# [OBJECTIVE]
Take the data below and copy exactly the lines starting at the one with "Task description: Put" and finishing at the one with "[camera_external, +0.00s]", both included.

Robot episode data

::::::::

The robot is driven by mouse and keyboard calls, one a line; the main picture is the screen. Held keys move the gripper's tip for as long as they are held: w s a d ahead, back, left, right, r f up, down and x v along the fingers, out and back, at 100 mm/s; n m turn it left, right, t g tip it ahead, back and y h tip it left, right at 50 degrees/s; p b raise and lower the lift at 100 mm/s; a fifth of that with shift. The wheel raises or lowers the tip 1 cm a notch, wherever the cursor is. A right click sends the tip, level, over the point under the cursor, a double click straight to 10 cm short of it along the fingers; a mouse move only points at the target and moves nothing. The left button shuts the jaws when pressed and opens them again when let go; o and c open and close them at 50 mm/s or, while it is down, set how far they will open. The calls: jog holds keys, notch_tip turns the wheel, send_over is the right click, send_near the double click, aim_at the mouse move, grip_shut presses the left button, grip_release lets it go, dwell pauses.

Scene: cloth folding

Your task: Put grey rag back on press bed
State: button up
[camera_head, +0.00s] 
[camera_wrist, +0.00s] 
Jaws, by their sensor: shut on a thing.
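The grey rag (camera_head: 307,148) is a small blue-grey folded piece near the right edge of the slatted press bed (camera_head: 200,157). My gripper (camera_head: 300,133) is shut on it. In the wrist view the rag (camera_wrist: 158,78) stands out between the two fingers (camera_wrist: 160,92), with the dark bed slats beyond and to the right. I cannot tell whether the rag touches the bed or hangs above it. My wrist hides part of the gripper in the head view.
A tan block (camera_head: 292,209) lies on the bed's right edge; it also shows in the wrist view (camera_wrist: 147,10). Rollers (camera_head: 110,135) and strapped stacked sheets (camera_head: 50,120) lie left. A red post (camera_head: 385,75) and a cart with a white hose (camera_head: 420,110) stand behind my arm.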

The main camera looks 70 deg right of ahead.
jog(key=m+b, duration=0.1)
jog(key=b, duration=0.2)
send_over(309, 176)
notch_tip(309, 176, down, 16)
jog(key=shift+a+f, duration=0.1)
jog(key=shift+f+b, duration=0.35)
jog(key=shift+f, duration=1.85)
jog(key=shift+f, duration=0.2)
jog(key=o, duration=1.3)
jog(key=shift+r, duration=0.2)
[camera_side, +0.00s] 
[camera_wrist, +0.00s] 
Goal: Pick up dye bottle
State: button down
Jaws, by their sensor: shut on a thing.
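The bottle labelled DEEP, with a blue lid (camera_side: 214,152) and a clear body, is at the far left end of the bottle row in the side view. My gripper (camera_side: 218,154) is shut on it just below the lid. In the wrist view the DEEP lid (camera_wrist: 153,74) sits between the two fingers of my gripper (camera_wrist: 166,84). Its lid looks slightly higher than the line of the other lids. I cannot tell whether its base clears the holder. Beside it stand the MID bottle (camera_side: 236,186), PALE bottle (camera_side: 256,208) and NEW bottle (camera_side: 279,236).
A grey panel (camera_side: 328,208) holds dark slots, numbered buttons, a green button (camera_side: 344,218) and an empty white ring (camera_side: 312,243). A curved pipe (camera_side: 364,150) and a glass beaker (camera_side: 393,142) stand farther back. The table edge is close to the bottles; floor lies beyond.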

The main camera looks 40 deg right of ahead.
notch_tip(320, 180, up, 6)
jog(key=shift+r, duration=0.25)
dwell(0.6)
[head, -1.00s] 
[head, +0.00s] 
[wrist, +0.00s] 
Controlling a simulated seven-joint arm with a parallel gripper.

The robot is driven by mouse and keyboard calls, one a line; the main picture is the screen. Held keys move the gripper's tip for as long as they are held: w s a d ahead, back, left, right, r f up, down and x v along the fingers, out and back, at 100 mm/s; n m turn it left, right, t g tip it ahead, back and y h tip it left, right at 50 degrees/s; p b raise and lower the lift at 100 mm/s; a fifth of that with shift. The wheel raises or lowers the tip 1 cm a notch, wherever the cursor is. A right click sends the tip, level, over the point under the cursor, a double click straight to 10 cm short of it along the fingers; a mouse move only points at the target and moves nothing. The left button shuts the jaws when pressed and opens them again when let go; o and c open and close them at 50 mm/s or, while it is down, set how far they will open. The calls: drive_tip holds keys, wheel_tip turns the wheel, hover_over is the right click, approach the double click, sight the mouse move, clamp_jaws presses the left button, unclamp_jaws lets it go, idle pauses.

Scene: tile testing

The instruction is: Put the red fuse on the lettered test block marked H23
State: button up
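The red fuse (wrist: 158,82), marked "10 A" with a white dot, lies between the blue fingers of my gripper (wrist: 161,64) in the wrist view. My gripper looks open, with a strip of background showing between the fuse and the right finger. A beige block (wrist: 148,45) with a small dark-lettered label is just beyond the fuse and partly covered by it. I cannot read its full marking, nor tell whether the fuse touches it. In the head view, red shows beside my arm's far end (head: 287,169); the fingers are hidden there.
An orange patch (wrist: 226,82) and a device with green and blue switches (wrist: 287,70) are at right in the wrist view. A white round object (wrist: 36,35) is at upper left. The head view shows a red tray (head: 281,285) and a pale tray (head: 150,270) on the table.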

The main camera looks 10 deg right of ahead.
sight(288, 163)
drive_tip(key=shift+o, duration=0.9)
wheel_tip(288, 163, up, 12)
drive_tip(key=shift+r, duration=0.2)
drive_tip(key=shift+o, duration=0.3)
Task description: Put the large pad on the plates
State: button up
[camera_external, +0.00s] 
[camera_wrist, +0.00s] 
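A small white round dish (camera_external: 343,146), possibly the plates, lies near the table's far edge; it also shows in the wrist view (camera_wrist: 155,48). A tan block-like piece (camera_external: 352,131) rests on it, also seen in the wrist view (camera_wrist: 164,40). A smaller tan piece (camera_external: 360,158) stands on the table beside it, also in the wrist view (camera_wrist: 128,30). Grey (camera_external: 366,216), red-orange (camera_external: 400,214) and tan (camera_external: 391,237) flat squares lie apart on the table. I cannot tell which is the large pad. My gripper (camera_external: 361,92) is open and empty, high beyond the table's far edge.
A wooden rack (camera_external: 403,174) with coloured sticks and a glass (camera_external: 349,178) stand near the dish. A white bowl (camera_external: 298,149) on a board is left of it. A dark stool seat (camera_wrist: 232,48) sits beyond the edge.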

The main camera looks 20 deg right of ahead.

::::::::

# [TASK OUTPUT]
Task description: Put the large pad on the plates
State: button up
[camera_external, +0.00s] 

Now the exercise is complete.